WASHINGTON — Al Franken completed a rare procedural maneuver today when his credit rating agency amendment was agreed to by the Senate on a 64-35 vote.
As we detailed in this space on Monday, Franken was able to get his first Republican cosponsor — Roger Wicker of Mississippi — through the simplest (and rarest) method of persuasion, speaking on the Senate floor about the benefits of his legislation. A handful of veteran reporters and Senate staff I informally surveyed said they hadn’t seen that done in more than 10 years.
Franken’s measure would create a new federal commission to assign credit rating agencies to do the initial rating for a new financial product, either randomly or through a semi-random formula that weights previous performance, so that Wall Street firms aren’t hiring the firms that rate their products (and, potentially, shopping around for the firm that will give them the best rating).
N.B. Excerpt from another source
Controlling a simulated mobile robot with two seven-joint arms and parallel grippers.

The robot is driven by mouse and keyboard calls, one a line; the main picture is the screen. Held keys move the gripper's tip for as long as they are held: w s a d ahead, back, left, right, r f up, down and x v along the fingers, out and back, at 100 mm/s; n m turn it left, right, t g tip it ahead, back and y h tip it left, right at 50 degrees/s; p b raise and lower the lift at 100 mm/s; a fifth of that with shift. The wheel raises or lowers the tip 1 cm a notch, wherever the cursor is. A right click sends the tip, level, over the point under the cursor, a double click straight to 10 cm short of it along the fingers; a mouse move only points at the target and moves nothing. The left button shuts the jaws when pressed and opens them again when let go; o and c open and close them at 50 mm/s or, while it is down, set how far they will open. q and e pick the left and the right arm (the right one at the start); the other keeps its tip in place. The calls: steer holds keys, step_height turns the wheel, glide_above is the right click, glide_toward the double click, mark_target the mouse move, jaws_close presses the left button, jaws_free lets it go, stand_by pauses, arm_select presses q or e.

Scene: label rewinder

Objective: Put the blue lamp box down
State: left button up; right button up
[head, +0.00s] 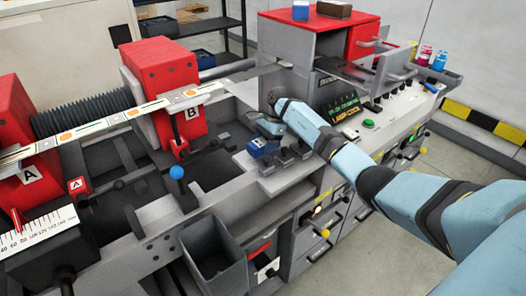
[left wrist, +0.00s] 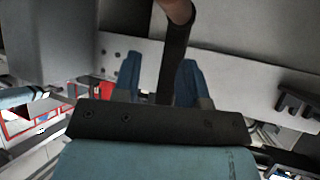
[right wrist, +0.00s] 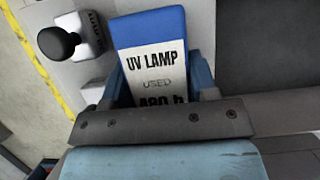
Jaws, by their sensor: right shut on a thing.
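The blue lamp box (right wrist: 155,50), blue at one end with a white label reading "UV LAMP USED", fills the space between the fingers of my right gripper (right wrist: 158,90). In the head view the box (head: 262,147) is beside the black knobs on the machine's front grey ledge. My right gripper (head: 268,122) is shut on it from above. I cannot tell whether its underside touches the ledge. My left gripper (left wrist: 158,80) shows only in its wrist view, its blue fingers apart. A dark bar passes between or behind them, and I see nothing clearly held.
Another blue-topped box (head: 300,10) and a dark brown box (head: 334,9) stand on the red cabinet (head: 362,30). A grey open bin (head: 213,258) hangs at the front. A blue ball knob (head: 176,172) sticks up left of the ledge.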

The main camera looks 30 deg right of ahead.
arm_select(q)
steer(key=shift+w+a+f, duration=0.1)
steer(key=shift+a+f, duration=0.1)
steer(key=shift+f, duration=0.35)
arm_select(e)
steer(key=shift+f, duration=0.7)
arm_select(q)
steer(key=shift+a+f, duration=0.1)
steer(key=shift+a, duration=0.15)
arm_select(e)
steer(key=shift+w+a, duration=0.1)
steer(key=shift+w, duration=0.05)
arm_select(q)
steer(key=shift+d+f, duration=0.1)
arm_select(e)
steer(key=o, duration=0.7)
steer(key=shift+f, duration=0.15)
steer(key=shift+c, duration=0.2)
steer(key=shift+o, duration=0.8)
More details of the proposal can be found here.
“My proposal wasn’t conservative, or liberal, or even moderate,” Franken said. “It was just plain common-sense. That’s why I had the support of colleagues on both sides of the aisle and why we were able to win today.”
Iowa Republican Chuck Grassley came on board next and, eventually, they were among 10 Republicans to vote for Franken’s amendment. Just five Democrats voted against it.
“Wicker was extremely helpful on this, he actively lobbied his caucus to support it and I think that showed through the number of Republicans who voted for it,” Franken said.
It should be noted that convincing anyone on Capitol Hill of anything through a floor speech is rare, given that said speeches are usually delivered in an almost-empty chamber.
No one officially keeps track of this stuff (so full disclosure that this is anecdotal record keeping) but I asked some of the long-timers and staff in the Senate Press Gallery if any of them could remember the last time a Senate floor speech actually changed the directon of an amendment like Franken’s did — taking it from an procedural no-hoper to approval.
The most recent one that anyone could come up with was when Illinois Democrat Carole Moseley Braun did it during her single term in the Senate, which ended in 1998.